Hancock is negotiating a contract with one of six firms that responded to the county’s recent request for proposals to provide consulting services on economic development options in the county. He cautioned the commissioners against awarding the money to the RREDC right away, advising the board to wait until the details of the consultant’s contract are known.
He is working with an economic development programs budget of $469,000. The county government is already planning to use $230,000 of that fund for the air show to be held at the Garfield County Regional Airport this summer.
Hancock said he believes the commissioners “want to keep the door open for future considerations concerning economic development” and working with the RREDC.
The RREDC, which currently is working on economic development with the towns of Parachute, Rifle and New Castle, presented a budget of nearly $100,000 in expenses, including Bjurstrom’s salary of $41,600.
The organization, created in 2007, hopes to “act somewhat as a liaison” between local governments and the private sector.
“I like what I’m hearing,” said Commissioner Mike Samson of the work of the RREDC so far.
“But I’m a little concerned. Where’s Silt? And where’s Glenwood? And where’s Carbondale?” Samson asked, referring to the absence of the county’s other three towns from membership in the RREDC.

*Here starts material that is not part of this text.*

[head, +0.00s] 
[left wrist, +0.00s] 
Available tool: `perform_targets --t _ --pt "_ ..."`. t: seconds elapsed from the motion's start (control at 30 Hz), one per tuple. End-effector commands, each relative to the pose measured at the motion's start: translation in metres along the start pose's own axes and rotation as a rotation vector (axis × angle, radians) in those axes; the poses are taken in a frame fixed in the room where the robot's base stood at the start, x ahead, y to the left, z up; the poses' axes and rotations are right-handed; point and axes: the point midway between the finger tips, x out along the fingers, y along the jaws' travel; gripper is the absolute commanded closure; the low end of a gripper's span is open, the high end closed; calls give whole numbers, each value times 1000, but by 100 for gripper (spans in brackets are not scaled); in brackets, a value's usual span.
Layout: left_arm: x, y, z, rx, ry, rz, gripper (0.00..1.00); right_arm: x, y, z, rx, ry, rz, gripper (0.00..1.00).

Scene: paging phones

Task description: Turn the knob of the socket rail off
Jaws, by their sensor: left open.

Langhorne said the three towns already have their own economic development efforts under way, though he said his group was willing to reach out to them again.
“The time is right for this,” he said. “People are interested. They’re waiting for the leadership to step up.”
One RREDC backer, Parachute Trustee Juanita Williams, urged the commissioners to support the group because it has “a tremendous amount of momentum” that a consultant will not have.
“I don’t think that the people in this county have too much more time to be sitting on their thumbs,” she said. Without some concrete progress on economic development, she said, “I think this county’s going to start losing ground,” and risk having more ailing businesses, rising unemployment and fewer opportunities.
Rifle businesswoman Sally Brands said she has seen more than one “knee-jerk reaction to economic development,” including the county’s hiring of an economic development director in 1984 after the collapse of the oil shale boom.
“In my experience … you’re not going to attract some outside outfit that’s going to come in and create a hundred jobs,” she declared. “And then they’re gone in five years, anyway.”
She urged the commissioners to choose the Rifle-based organization over a consultant, because of the local organization’s knowledge of local conditions.
Bjurstrom, reached at the Economic Development Corp.’s office on Monday afternoon, said the organization is in good financial shape already. If the county does not contribute the requested $40,000, she said, “it certainly won’t break the EDC.”
But Bjurstrom expressed hope that the county will work with the Economic Development Corp. because, “We feel we really are the long-term solution to economic development in Garfield County.”